Only lines with the string "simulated" matter here; gather them from the material below.

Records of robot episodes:
———
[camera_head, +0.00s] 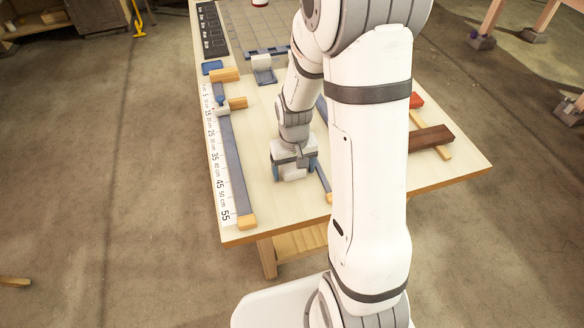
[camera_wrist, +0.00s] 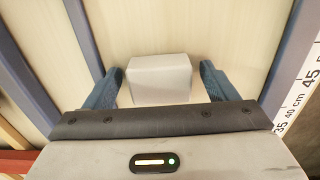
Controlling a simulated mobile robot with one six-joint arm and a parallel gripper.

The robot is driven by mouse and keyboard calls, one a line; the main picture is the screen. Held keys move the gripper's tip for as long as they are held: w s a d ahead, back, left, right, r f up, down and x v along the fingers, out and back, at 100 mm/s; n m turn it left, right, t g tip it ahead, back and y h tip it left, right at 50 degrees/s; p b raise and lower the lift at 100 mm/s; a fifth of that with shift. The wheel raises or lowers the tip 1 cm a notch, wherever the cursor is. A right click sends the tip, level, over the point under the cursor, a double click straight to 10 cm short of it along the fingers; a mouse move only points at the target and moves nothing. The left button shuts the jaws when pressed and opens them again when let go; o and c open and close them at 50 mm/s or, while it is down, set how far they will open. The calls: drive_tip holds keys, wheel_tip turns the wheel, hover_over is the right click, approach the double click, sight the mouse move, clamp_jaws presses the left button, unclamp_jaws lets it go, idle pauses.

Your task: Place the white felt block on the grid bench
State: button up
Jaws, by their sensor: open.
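The white felt block (camera_wrist: 160,78) lies on the pale wooden bench top in the wrist view, between the blue fingers of my gripper (camera_wrist: 161,72). A gap shows on each side of it, and the fingers are open. In the head view my gripper (camera_head: 294,168) is low over the middle of the bench, with the block (camera_head: 292,174) showing between its fingers. The bench (camera_head: 258,205) has a grey gridded area (camera_head: 236,30) at its far end, partly hidden by my arm.
A long grey lath (camera_head: 231,165) lies beside a centimetre scale (camera_head: 217,165) on the left. Wooden blocks (camera_head: 224,76), a grey bracket (camera_head: 263,72) and a black slotted strip (camera_head: 212,32) stand farther back. A dark brown block (camera_head: 431,138) lies at the right. My arm hides the middle right.

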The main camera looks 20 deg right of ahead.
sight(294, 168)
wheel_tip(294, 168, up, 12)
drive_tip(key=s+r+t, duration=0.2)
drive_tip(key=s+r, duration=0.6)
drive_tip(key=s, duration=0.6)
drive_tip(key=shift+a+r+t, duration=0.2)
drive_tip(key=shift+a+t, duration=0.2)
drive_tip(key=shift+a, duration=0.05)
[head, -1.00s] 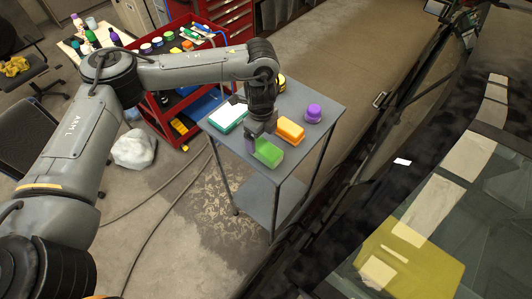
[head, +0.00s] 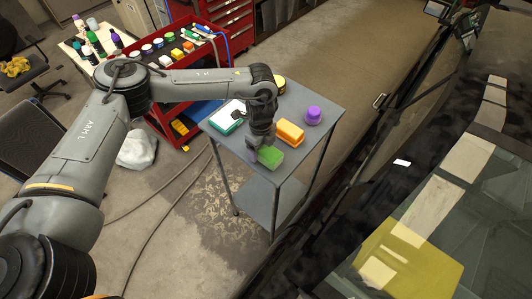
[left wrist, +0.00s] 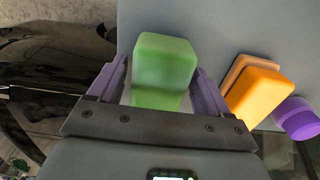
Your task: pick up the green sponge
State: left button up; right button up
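The green sponge (head: 270,157) lies on the grey cart top near its front corner. In the left wrist view the sponge (left wrist: 164,65) sits between the two purple fingers of my left gripper (left wrist: 162,85). A narrow gap shows between each finger and the sponge, so the gripper is open around it. In the head view my left gripper (head: 259,148) is low over the sponge and hides its left part. My right gripper is not in view.
An orange sponge-like block (head: 290,132) lies close beside the green one, with a purple-capped item (head: 313,115) beyond it. A white and teal box (head: 227,117) is on the cart's left side. A red tool cart (head: 160,108) stands behind. A car (head: 450,215) is at right.

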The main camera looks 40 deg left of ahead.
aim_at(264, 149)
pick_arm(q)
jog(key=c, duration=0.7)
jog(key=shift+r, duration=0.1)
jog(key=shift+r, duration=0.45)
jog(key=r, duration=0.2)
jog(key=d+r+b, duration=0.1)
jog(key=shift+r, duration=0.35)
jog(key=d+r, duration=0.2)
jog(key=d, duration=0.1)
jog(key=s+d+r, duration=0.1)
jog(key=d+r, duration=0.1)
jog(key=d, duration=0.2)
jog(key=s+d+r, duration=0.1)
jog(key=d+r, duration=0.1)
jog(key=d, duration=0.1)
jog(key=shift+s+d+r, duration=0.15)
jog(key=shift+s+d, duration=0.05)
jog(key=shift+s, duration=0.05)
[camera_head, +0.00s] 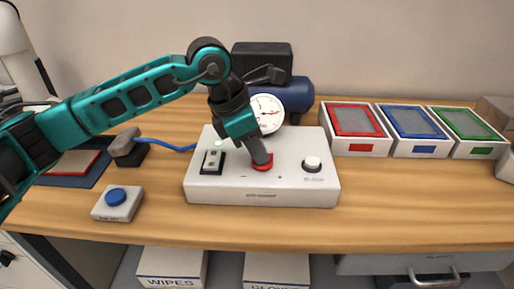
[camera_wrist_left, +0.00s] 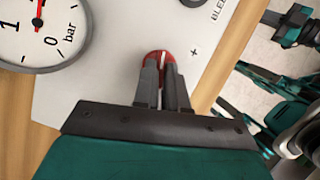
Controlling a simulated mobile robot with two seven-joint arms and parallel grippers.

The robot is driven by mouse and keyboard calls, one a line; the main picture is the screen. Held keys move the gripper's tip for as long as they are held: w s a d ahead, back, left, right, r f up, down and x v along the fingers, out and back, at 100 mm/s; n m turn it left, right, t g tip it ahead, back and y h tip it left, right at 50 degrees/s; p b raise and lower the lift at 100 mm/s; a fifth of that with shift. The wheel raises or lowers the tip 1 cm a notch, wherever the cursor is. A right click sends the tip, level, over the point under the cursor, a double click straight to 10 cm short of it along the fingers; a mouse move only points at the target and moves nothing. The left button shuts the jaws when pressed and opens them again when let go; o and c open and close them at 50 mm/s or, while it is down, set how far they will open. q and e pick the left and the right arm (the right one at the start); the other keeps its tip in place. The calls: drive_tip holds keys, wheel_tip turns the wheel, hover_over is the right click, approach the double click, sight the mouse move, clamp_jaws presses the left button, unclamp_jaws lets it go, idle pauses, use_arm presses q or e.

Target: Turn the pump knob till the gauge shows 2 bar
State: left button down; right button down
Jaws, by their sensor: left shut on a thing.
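The red pump knob (camera_head: 263,166) sits on top of the white pump box (camera_head: 310,192). My left gripper (camera_head: 262,159) reaches down to it and is shut on it. In the left wrist view, the fingers (camera_wrist_left: 164,78) close on the red knob (camera_wrist_left: 150,56), which has a white line; a plus mark is printed nearby. The round white gauge (camera_head: 266,112) stands behind the box, partly hidden by my gripper. Only part of the gauge (camera_wrist_left: 20,45) shows in the left wrist view, with 0, 1 and "bar" visible; I cannot read the needle's value. My right gripper is not in view.
The box also carries a rocker switch (camera_head: 212,162) and a white bleed button (camera_head: 311,163). A blue tank (camera_head: 299,94) stands behind. A blue button box (camera_head: 118,203) is at left. Red (camera_head: 355,146), blue (camera_head: 414,148) and green (camera_head: 473,149) trays stand at right.

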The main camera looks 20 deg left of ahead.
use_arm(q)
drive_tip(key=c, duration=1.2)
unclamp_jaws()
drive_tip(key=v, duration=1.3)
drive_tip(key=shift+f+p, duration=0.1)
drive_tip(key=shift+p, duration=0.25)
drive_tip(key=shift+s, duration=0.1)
———
--- Answer below ---
Controlling a simulated mobile robot with one six-joint arm and a parallel gripper.
Controlling a simulated mobile robot with two seven-joint arms and parallel grippers.

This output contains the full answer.